Customization is and always will be a key selling point of Linux, that’s why I refuse to recommend any district with gnome as DE.
You got to recommend what fits the user. Otherwise you are just telling them what fits you.
It’s all fun and games until you have to actually maintain everything as time goes on. At some point the tradeoff in personal time becomes too great.
My ricing days are long gone. Now I just roll with the defaults and adjust the key bindings since my muscle memory has already hardened into diamonds.
…but I actually like GNOME!
There are quite a few customization options for it too.

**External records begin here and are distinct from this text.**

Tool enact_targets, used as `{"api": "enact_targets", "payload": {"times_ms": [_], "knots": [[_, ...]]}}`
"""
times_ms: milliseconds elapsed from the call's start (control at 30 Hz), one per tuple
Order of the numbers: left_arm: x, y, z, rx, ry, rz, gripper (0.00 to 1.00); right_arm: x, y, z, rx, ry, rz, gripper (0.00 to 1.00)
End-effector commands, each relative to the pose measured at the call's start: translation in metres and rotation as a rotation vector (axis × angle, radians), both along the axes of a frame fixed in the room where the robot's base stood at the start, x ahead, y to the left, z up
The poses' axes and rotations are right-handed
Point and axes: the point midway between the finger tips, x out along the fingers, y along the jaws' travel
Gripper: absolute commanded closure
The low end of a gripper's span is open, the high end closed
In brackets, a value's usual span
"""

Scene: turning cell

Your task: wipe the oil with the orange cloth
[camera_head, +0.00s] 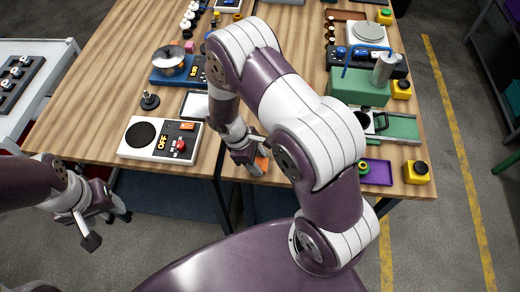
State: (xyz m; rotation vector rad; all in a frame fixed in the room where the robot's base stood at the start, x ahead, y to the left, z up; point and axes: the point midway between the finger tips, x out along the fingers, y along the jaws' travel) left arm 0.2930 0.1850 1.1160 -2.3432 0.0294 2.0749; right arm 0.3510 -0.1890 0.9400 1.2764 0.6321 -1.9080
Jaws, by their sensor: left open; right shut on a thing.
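A small piece of the orange cloth (262,163) shows at the front edge of the wooden table (215,150). My right gripper (254,165) is shut on the cloth, low at the tabletop. Whether the cloth touches the wood is hard to tell. My right arm crosses the middle of the view and covers much of the table behind it. I cannot make out any oil. My left gripper (108,228) is open and empty, in front of the table and off its front left edge.
A white box with a black disc and red button (160,139) stands left of my right gripper. A black knob (149,100) and a blue device (176,68) stand behind. At right are a green machine (360,88), a purple tray (377,172) and yellow button boxes (417,172).

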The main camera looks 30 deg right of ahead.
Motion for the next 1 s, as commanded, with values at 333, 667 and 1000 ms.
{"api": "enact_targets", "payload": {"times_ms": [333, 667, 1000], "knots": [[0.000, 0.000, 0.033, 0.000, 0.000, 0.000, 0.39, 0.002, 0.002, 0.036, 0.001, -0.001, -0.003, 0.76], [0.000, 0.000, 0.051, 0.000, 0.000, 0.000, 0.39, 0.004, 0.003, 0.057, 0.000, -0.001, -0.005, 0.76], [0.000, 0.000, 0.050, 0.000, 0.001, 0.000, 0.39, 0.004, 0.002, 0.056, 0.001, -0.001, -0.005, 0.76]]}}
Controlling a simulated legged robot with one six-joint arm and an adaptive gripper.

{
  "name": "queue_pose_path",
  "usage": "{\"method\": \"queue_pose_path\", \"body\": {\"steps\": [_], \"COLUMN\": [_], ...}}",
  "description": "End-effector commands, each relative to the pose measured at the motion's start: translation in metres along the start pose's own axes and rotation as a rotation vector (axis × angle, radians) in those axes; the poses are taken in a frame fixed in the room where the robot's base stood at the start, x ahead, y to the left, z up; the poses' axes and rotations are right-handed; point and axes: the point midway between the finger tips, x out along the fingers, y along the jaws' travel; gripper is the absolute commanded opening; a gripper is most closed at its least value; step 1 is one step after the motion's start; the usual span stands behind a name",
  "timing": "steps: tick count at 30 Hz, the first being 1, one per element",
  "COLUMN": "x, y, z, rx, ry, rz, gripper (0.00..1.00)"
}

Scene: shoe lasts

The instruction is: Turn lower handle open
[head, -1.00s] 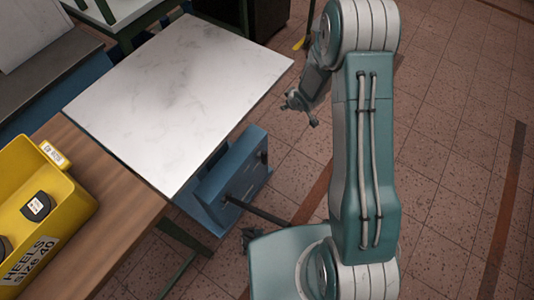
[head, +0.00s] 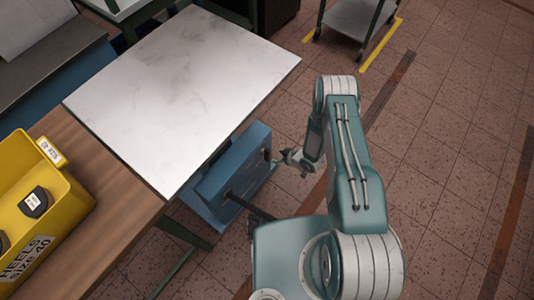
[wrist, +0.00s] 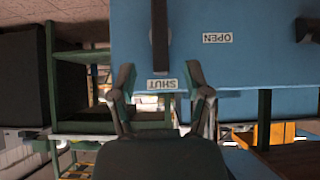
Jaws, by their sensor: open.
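A blue cabinet (head: 237,170) stands beneath the white-topped table, with dark fittings on its face. In the wrist view its blue face (wrist: 250,65) fills the upper right. A black bar handle (wrist: 159,38) runs vertically there, its end pointing to an upside-down SHUT label (wrist: 162,84). An upside-down OPEN label (wrist: 217,38) is to its right. Another dark fitting (wrist: 308,30) is cut off at the right edge. My gripper (head: 288,158) is beside the cabinet. In the wrist view its open fingers (wrist: 160,85) flank the SHUT label, apparently empty. I cannot tell which handle is lower.
The marble-like tabletop (head: 185,95) overhangs the cabinet. A wooden bench (head: 95,200) at left carries a yellow bin (head: 45,215) of heels. A grey trolley (head: 352,18) stands at the back. Tiled floor (head: 450,130) to the right is clear.

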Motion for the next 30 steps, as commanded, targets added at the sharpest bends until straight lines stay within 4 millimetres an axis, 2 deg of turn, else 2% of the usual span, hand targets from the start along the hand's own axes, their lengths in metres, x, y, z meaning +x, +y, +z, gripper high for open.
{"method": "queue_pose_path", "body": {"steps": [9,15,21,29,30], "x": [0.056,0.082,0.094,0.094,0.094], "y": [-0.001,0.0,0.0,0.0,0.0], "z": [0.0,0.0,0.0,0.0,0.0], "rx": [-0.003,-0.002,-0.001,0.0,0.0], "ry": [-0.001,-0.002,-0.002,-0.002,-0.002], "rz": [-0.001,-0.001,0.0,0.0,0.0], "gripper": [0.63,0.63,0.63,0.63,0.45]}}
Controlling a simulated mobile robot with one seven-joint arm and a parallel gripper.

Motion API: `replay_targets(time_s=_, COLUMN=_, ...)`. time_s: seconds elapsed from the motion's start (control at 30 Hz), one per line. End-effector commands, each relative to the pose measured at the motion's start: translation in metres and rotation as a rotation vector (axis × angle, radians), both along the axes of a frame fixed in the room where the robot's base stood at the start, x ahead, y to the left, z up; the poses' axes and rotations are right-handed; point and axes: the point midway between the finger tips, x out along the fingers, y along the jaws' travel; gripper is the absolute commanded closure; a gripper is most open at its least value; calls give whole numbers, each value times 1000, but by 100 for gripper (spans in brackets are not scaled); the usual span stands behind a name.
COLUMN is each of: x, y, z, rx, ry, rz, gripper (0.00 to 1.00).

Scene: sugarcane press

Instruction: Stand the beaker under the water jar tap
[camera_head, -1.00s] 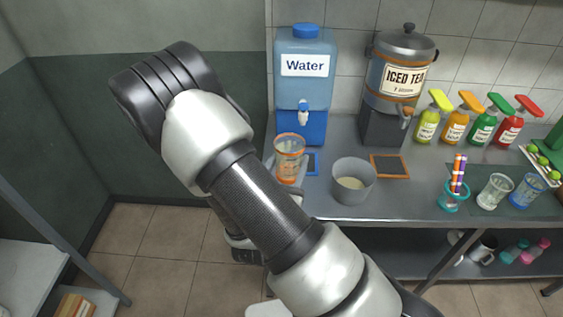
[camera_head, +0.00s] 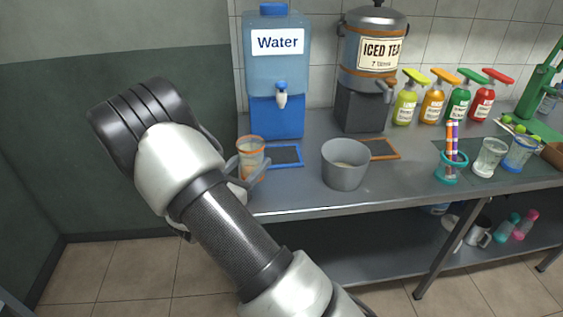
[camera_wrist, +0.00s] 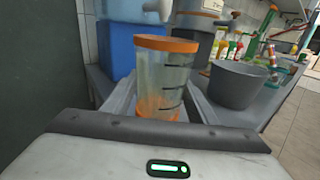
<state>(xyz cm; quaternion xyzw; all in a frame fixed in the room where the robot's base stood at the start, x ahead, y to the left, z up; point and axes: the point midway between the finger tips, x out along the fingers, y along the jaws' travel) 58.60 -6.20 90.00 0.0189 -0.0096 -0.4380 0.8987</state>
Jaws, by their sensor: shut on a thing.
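The beaker (camera_head: 251,160) is clear with an orange rim, marks on its side and an orange base. It stands upright in my gripper (camera_head: 254,176), whose fingers are shut around its sides. The wrist view shows the beaker (camera_wrist: 164,80) between the fingers (camera_wrist: 160,104). The blue water jar (camera_head: 277,65) stands at the back left of the counter, its white and blue tap (camera_head: 281,97) facing front. The beaker is left of the tap and lower. A dark blue-framed mat (camera_head: 286,156) lies below the tap, right of the beaker. Whether the beaker touches the counter cannot be told.
A grey pot (camera_head: 345,168) stands right of the blue mat, partly before an orange-framed mat (camera_head: 384,149). The iced tea dispenser (camera_head: 372,60) stands behind. Syrup bottles (camera_head: 433,102) and cups (camera_head: 488,158) are farther right. The counter's front edge (camera_head: 330,205) runs below.

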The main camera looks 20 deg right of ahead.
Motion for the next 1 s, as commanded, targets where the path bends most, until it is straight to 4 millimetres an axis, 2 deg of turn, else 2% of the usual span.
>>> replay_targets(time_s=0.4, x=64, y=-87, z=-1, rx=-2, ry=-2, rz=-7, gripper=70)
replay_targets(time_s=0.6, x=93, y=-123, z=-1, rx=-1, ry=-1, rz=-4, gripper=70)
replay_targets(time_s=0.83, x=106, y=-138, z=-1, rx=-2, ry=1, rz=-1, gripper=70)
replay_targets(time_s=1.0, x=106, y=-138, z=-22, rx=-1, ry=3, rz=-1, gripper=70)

thats the beauty of it, is it not? having your OS fit SPECIFICALLY you and your needs. i am now so used to my setup that i fell like i will get an aneurysm when trying to use windows… or a DE on Linux
You may see insanity, I see home.
No place like
/home/$USER!What is wrong with
$HOME?
I found a thread on reddit where some doofus was claiming the classic cube layout from Compiz is completly useless and nothing more than eye candy after someone was having trouble with setting up the cube on Wayfire.
It is objectively the best way to handle multiple workspaces.
Bloat isn’t “software I chose and spent time installing and configuring”
But it can be “software I forgot I installed and consumes resources despite me not really using it”
True, and that’s a bad practice to take part in! If it’s something that actively runs and consumes resources, one should keep around only if needed.
I got to the point in my life where I just enjoy a basic Debian XFCE with no customization (except for removing the bottom bar and adding some shortcut keys). With so much going on in real life, I learned of enjoy the never-changing stability on my PC.
Me too. I recently switched from NixOS to Fedora workstation because I didnt have the energy anymore to maintain my config. And all my kubernetes stuff got shoved in proxmox lxcs via the community scripts.